The Iraqi Air Force is pretty much gone by this point but they still have things that can shoot us. There were still SAM engagements even on the very last day of the war. We're not picking up any missile radars but they still have guns. Lots of them.
At 40000 feet the vast majority of their guns can't reach us. They do have some 85mm and 100mm stuff that can get up here. Fortunately those are slow firing artillery pieces and not very accurate. Their odds of hitting anything are pretty low. At night the shells look like roman candles. In the day they look like every WWII movie you've ever seen.
100mm Anti Aircraft Gun
Old school but it can still hurt you.
We're up here at high altitude, in broad daylight, in a formation of bombers and they're shooting big puffy flak bursts at us. It's almost surreal. Our planes even have WWII style tail markings. I feel like I should be wearing a 50-mission cap and listening to Glenn Miller.
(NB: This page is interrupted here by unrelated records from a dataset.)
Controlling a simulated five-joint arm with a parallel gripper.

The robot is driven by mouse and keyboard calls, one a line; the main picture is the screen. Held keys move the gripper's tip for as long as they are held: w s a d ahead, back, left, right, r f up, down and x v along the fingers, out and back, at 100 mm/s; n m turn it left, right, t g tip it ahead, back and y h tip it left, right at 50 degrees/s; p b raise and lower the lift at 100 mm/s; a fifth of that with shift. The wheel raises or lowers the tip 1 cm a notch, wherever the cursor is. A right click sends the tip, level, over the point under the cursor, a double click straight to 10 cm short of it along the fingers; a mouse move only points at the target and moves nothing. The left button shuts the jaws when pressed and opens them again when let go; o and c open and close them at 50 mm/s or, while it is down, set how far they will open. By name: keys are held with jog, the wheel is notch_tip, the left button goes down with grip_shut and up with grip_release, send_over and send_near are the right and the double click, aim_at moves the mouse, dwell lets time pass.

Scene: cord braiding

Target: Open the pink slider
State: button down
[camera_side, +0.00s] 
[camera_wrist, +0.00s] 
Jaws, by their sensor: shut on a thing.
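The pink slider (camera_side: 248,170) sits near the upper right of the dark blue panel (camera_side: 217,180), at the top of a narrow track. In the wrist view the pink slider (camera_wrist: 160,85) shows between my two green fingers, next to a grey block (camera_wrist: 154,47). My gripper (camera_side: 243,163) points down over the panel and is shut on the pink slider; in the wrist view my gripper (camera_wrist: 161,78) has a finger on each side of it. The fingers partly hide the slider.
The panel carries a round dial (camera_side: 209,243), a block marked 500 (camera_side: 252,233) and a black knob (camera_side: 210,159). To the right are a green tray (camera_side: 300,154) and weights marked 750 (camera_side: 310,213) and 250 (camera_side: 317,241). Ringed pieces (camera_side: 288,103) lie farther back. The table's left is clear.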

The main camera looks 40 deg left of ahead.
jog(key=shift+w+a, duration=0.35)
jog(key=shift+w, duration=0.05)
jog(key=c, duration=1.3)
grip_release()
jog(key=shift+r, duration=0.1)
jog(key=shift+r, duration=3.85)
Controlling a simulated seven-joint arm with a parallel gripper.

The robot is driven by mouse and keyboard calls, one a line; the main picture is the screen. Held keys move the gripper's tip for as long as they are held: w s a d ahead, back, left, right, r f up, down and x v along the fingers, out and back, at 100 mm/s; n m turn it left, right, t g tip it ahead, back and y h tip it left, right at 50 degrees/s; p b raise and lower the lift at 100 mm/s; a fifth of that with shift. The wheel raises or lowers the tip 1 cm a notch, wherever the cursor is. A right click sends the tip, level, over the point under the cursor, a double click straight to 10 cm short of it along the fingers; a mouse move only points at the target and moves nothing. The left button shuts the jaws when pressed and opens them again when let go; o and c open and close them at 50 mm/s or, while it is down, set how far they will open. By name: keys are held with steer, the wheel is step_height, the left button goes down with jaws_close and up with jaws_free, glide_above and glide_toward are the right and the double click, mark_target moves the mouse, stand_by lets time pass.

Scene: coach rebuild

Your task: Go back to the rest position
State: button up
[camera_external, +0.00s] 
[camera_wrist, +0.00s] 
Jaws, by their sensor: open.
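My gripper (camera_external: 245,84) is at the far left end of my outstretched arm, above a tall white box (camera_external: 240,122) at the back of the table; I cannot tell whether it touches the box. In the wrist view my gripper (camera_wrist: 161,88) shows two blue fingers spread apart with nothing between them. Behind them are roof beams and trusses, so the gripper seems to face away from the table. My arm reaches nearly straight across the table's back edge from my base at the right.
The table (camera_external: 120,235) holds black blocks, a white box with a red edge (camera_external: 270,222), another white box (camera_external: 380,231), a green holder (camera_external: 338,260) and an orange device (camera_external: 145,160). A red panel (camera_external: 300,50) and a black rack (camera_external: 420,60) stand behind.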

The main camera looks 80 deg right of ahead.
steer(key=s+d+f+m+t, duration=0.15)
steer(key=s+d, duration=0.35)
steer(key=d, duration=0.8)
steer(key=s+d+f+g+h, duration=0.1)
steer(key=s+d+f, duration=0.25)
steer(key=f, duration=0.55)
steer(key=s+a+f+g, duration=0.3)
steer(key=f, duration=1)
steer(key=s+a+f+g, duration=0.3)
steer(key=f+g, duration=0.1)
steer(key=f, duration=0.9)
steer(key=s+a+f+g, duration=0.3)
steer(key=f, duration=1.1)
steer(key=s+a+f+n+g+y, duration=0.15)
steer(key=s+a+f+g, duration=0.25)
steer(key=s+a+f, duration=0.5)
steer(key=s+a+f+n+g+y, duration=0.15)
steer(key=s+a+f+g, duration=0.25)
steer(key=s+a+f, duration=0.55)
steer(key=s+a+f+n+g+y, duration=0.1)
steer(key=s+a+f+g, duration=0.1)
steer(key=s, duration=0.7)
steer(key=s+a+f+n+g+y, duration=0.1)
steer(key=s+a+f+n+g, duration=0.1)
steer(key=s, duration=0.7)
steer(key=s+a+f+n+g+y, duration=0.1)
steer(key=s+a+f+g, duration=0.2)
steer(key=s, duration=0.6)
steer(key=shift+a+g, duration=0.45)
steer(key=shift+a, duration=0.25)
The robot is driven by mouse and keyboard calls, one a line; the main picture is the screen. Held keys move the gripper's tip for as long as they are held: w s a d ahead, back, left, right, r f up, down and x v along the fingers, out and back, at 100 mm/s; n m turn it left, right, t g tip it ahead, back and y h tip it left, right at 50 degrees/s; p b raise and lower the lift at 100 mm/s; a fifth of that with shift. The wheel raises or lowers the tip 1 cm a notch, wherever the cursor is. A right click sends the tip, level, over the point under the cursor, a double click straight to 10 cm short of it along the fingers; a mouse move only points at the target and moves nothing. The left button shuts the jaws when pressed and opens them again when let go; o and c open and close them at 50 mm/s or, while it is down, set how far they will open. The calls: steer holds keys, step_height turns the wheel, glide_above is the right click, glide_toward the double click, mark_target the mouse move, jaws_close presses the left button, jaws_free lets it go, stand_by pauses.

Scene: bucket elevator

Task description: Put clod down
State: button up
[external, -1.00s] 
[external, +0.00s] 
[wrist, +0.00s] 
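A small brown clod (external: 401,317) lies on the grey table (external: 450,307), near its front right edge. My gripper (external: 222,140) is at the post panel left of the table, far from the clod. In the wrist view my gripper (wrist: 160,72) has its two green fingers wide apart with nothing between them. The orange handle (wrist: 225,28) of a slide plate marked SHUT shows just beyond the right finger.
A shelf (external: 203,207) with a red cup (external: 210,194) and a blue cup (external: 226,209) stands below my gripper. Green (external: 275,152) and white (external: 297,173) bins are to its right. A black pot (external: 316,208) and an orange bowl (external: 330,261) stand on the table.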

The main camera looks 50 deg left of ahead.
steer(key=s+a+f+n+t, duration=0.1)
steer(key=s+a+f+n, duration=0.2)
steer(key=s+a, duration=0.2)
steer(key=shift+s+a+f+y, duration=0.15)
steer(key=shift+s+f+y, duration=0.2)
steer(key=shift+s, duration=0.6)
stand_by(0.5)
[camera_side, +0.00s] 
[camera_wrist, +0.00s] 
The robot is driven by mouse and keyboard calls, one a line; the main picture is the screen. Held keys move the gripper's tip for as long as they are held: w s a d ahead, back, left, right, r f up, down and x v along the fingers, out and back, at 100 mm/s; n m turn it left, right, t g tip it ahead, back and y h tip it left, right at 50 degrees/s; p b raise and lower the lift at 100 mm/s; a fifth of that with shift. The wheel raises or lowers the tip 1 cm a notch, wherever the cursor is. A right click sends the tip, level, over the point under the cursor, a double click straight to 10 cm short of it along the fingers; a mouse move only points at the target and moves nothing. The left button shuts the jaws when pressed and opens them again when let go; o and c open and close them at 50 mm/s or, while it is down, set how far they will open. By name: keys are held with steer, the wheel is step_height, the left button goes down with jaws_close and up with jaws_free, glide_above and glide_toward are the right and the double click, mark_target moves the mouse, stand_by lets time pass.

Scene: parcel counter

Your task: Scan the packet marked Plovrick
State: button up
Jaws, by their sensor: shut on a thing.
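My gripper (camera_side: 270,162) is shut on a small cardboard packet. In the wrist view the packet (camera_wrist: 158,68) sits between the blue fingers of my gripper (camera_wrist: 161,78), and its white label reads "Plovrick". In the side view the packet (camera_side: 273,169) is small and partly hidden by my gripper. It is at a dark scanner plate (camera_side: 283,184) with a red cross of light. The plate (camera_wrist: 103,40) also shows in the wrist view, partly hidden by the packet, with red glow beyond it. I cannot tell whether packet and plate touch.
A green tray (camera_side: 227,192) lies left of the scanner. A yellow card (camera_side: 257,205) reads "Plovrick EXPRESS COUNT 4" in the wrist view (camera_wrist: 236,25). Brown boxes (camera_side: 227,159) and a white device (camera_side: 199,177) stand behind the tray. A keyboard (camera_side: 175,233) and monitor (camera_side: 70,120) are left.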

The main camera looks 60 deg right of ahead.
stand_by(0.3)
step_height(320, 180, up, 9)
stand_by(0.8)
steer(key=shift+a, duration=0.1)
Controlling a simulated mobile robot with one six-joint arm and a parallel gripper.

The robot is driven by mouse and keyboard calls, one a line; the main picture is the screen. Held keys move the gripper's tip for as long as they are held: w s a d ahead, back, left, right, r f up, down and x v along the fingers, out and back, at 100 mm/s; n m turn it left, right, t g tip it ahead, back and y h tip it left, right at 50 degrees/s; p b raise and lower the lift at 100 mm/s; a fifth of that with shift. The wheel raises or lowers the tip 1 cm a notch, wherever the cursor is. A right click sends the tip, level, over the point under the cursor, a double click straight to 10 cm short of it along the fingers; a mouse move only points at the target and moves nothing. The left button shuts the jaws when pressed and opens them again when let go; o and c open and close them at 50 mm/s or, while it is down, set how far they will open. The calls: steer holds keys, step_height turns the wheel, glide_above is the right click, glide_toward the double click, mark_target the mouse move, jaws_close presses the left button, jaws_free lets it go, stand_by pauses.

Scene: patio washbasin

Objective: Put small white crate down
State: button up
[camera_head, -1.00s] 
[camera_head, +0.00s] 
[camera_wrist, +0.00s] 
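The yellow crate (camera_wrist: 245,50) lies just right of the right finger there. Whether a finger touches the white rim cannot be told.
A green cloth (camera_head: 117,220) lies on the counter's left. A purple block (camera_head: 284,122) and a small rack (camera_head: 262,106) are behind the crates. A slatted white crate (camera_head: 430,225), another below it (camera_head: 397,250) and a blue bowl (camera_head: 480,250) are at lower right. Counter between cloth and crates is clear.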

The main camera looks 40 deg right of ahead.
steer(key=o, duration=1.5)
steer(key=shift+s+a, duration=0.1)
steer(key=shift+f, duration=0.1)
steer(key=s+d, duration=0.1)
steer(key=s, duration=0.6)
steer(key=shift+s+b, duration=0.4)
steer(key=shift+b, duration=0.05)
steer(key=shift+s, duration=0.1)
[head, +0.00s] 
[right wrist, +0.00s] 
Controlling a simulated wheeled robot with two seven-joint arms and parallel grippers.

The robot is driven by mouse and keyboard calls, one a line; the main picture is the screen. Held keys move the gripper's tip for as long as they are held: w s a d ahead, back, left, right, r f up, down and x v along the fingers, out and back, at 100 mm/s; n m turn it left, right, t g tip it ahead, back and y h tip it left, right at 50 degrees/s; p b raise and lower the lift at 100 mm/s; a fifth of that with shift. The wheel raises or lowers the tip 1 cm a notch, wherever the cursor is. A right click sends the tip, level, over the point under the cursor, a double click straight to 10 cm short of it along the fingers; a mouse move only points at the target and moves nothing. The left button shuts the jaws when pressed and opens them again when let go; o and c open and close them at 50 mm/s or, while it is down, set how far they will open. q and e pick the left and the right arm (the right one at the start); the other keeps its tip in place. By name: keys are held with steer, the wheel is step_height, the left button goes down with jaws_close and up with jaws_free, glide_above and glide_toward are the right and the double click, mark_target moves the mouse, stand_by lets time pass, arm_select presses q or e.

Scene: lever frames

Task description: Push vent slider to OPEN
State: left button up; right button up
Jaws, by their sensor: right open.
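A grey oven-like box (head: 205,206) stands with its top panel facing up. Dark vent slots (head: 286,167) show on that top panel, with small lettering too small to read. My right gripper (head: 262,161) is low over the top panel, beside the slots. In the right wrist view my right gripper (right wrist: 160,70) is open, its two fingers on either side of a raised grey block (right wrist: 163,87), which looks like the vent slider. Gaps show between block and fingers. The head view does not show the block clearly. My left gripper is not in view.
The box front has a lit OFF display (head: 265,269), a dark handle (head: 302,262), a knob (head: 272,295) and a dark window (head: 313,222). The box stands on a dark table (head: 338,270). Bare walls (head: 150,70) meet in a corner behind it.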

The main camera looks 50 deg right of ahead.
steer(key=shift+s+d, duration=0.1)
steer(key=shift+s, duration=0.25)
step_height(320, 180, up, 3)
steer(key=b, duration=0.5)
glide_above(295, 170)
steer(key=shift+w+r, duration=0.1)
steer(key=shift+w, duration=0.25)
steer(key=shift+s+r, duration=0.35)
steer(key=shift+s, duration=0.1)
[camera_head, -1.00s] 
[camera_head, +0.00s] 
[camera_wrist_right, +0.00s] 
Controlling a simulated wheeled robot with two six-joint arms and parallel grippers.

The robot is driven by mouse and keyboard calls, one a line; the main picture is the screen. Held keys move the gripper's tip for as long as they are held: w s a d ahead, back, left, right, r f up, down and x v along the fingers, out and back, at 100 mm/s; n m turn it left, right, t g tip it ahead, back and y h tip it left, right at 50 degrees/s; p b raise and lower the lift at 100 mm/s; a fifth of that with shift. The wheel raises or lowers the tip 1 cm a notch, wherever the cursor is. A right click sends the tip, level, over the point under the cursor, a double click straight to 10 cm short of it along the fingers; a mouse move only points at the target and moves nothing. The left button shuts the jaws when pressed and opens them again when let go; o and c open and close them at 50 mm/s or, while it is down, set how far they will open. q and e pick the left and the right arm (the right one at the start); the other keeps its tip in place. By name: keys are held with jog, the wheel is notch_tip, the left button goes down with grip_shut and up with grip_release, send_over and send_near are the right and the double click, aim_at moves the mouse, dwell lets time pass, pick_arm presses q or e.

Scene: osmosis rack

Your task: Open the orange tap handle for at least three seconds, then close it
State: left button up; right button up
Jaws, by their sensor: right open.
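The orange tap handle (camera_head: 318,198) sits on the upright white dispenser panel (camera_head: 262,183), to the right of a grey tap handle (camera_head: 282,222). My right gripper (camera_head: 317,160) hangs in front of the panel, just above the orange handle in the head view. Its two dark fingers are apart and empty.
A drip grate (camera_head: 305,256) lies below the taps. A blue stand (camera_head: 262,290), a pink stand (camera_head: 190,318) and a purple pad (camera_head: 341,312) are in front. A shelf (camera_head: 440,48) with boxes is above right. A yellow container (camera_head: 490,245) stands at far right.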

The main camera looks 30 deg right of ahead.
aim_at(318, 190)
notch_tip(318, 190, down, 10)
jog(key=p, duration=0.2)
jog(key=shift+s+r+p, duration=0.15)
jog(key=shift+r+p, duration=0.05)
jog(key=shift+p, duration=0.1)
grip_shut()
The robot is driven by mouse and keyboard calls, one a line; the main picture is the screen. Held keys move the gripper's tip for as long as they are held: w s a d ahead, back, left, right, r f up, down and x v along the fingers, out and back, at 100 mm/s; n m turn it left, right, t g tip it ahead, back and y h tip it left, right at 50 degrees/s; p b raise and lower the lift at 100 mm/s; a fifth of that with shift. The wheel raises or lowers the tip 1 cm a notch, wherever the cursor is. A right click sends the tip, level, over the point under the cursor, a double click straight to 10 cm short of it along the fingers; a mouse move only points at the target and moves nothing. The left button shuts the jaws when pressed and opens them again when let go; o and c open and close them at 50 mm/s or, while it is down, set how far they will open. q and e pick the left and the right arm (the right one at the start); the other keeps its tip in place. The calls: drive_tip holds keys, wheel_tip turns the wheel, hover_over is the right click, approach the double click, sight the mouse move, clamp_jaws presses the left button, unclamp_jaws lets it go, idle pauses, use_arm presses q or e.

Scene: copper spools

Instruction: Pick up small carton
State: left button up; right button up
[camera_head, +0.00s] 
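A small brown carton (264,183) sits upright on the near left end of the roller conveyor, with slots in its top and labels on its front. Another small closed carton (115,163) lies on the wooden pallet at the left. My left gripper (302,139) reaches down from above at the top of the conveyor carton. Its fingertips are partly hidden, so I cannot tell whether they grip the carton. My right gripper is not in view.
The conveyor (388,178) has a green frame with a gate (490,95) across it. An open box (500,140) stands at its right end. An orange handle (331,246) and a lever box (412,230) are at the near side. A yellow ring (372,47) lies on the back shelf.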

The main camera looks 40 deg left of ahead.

Almost there. Push the throttles up. The extra 10 knots will help if I need to dodge a SAM. Make sure the course deviation indicator is centered. Steady.....
The bombs ripple off the plane 3 at a time. It takes several seconds for them all to release. I'm watching bombs coming off the plane ahead of us.
Hammer time.
The plane is suddenly 50,000 pounds lighter and it feels like it. As we make our turn off target I look back towards the target area. At our altitude it was rare to see anything but occasionally we'd get a glimpse of secondary explosions from the target.
Mostly I never saw them and they never saw us. It's a very impersonal way of waging war.
The aftermath
People who have survived a B-52 strike say it's the most terrible thing imaginable. The bombs keep hitting and hitting and hitting and it seems like it's never going to end. Even if you survive it the psychological damage is tremendous. Some Iraqi P.O.W.s said they literally thought it was the end of the world.
Sometimes at 3:00 AM I have to remind myself that a bunch of Army guys are probably still alive because of this and I sleep a little better.